This book seems to be mostly a novel that pokes fun at the world of critics. He spends the majority of his time with the footnotes that ramble on and on, many contradicting the previous one or noting how William P. Langley wrote a wonderful 584 page thesis on Tom's use of the word up in scene seven. He deliberately breaks up the action to insert useless footnotes and then adds one here and there to keep you checking to see if you're missing anything important. The only person in the book who has any introspection or voice is the high school drop out drug addict Johnny. I see the book as a statement about how ridiculous literary criticism has become. Maybe I'm wrong but any English major should feel that familiar sense of the absurd when reading this book.

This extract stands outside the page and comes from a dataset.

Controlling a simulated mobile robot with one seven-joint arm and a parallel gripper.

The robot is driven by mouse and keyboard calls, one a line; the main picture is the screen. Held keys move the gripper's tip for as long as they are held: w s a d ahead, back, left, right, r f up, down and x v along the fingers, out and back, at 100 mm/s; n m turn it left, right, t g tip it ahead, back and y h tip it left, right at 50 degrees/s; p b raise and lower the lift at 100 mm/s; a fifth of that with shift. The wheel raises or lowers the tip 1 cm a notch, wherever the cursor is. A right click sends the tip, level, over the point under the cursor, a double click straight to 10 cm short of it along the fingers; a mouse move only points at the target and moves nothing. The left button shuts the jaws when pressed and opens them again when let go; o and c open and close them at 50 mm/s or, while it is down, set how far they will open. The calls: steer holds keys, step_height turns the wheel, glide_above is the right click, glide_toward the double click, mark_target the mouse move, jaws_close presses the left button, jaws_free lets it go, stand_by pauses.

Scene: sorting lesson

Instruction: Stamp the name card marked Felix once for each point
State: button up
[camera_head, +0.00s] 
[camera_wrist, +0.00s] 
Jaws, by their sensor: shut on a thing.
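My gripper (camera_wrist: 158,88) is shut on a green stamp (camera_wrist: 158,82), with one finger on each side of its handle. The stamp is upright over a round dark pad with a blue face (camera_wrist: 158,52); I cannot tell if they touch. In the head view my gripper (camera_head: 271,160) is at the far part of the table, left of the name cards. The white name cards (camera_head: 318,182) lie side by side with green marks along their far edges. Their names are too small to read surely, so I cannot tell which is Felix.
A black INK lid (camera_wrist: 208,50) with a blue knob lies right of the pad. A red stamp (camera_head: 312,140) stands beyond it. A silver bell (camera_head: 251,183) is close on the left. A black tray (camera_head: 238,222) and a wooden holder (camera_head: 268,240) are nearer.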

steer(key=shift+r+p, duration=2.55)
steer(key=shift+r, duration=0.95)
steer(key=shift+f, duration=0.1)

English major here! I know I am two years late but...
I believe the author's prolific usage of footnotes (some of which contain facts that aren't even true!) was to induce a sense of claustrophobia whist reading. House of Leaves is a novel that intends to evoke fear, claustrophobia, and agoraphobia into the reader psychologically.

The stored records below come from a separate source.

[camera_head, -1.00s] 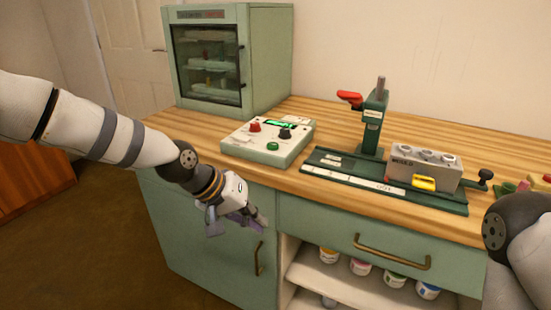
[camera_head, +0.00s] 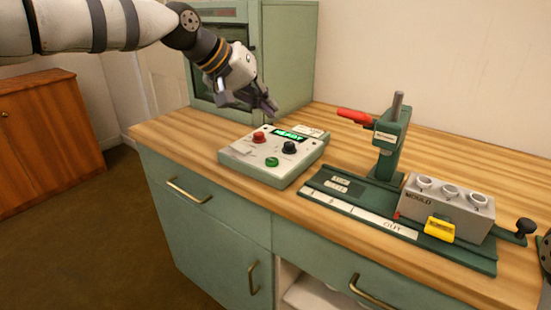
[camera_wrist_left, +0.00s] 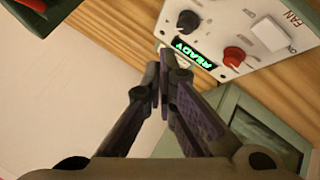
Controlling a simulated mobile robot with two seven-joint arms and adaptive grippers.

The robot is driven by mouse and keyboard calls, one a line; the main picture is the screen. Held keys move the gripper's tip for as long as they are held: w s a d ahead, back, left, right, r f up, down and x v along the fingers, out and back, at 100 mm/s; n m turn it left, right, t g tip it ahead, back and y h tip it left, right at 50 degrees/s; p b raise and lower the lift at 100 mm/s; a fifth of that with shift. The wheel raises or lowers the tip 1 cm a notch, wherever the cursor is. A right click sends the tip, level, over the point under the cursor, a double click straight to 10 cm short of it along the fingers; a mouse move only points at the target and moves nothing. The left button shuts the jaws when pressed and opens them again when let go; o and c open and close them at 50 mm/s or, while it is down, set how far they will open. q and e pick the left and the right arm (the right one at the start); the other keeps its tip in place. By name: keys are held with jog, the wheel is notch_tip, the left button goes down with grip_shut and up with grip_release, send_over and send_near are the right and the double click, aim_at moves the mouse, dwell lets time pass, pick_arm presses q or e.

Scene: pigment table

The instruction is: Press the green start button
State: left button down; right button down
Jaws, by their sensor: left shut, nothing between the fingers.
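The green start button (camera_head: 272,161) sits near the front edge of the white control box (camera_head: 237,153). The box also carries a red knob (camera_head: 259,137), a black knob (camera_head: 289,147) and a lit display (camera_head: 288,136) reading READY. My left gripper (camera_head: 270,108) is shut and empty, above the back of the box, behind and higher than the button. In the left wrist view its closed fingers (camera_wrist_left: 164,62) point toward the box, near the READY display (camera_wrist_left: 193,53), the black knob (camera_wrist_left: 188,20) and the red knob (camera_wrist_left: 234,56). The green button does not show there.
A green cabinet (camera_head: 290,60) with a glass door stands behind the box, close to my left gripper. To the right, a green press (camera_head: 388,145) with a red lever and a grey mould block (camera_head: 447,205) stand on the wooden table. Drawers lie below its front edge.

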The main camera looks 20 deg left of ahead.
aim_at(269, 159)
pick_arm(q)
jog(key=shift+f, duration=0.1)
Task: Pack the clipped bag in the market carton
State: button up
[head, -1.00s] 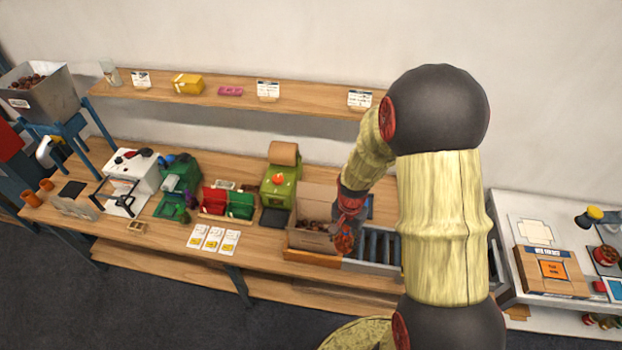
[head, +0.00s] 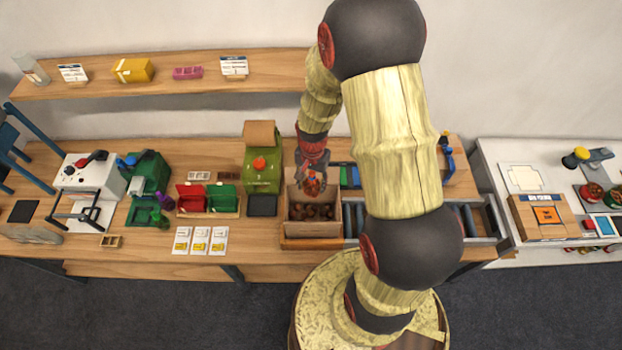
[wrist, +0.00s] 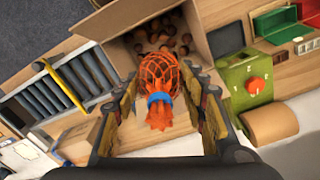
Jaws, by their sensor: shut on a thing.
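An orange net bag (wrist: 160,78) with a blue clip (wrist: 159,98) hangs between the fingers of my gripper (wrist: 160,105) in the wrist view. My gripper is shut on the bag near its clipped neck. In the head view the bag (head: 313,186) and my gripper (head: 312,172) are over the open cardboard carton (head: 313,228). In the wrist view the carton (wrist: 225,40) has its flaps up and several brown chestnuts or bags lie inside. Whether the bag's lower end touches the contents cannot be told.
A roller conveyor (head: 478,221) runs right of the carton. A green machine (head: 262,172) stands left of it, with red and green bins (head: 208,198) further left. Three white cards (head: 200,240) lie at the bench front. A shelf (head: 200,86) runs behind.

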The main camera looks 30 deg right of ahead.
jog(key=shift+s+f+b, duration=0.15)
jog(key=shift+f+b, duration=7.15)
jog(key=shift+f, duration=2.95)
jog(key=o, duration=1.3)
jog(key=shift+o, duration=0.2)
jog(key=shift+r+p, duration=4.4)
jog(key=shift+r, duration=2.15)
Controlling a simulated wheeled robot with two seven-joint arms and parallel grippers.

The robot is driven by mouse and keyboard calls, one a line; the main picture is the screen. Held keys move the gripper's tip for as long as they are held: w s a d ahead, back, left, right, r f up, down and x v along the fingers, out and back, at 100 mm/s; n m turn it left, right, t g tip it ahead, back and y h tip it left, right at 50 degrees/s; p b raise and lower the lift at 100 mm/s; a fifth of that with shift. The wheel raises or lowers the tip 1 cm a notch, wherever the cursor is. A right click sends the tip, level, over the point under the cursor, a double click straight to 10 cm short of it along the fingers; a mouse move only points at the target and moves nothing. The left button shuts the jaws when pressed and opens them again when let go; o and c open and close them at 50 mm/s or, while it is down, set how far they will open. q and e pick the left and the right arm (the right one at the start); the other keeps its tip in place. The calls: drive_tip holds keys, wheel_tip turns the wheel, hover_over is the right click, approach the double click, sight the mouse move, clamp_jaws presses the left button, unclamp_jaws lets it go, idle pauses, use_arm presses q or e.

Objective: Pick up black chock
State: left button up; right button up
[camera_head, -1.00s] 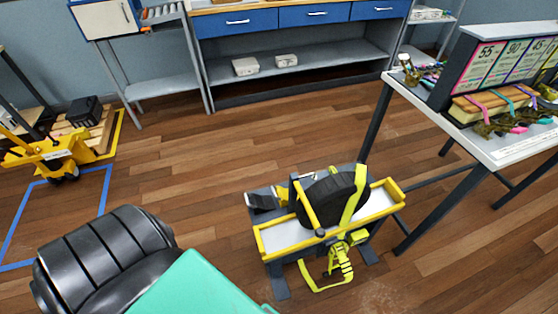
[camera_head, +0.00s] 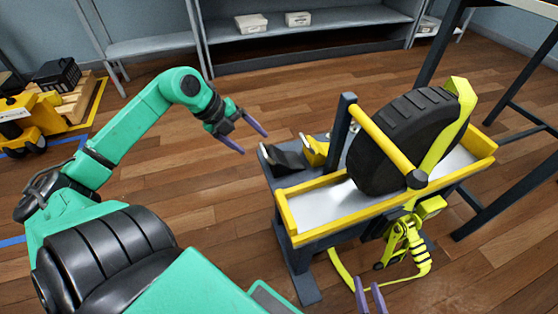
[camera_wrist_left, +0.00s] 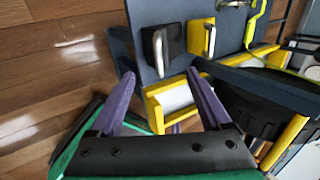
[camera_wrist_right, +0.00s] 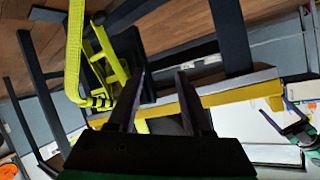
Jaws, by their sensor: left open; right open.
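The black chock (camera_head: 288,158) sits on the dark ledge at the left end of the wheel stand, beside a yellow chock (camera_head: 316,150). In the left wrist view the black chock (camera_wrist_left: 163,45) lies just beyond my fingertips, with the yellow chock (camera_wrist_left: 203,38) to its right. My left gripper (camera_head: 253,141) is open and empty, in the air just left of the black chock and apart from it. My right gripper (camera_head: 369,284) is open and empty at the bottom edge of the head view, in front of the stand. Neither chock shows clearly in the right wrist view.
The stand has a yellow-edged tray (camera_head: 320,212) holding a black tyre (camera_head: 395,145) with a yellow strap over it. A ratchet and loose strap (camera_head: 405,245) hang in front.

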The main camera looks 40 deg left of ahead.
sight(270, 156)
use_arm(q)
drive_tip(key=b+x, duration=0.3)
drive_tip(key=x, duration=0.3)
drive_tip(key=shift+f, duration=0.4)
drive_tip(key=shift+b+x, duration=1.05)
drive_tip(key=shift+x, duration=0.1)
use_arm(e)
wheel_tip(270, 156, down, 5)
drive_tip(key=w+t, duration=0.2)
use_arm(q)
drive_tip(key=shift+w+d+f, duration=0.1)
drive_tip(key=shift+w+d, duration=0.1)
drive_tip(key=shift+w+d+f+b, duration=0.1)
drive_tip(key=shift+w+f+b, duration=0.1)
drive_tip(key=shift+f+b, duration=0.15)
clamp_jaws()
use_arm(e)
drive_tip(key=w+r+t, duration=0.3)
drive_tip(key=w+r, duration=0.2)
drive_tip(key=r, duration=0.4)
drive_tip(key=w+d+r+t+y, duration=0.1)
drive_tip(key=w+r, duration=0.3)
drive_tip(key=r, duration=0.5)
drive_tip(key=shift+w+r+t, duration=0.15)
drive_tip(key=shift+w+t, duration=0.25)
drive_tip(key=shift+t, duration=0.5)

U of Penn English grad here. Hmm. I don't really find absurdity in academic footnotes per se. Maybe some. In a lot of critical theory, yes. In Derrida, for sure! But mostly I find Derrida annoying. I'm not sure. The thing is, if the footnotes were meant to be a parody I didn't find their content to be really apt or canny enough. It was too clumsy. After reading enough of the footnotes to know they were fluff, I just began skipping them. I had no reason to think they would make a difference, because I didn't find any hidden information or enjoyment or intelligence therein, in the first 100 pages or so.
What did the footnotes do for you? Did I lose something by skipping them? I liked decoding the letter, I thought there would be more of that interactiveness. Like clues to a mystery with chilling discoveries. I was tired when I read it, though. People keep saying, go back and read it again, you didn't give it enough of a chance, you have to do it when you have time and aren't tired. But I'm afraid to because what if I feel the same way as before and then I've invested all that time in ...nothing?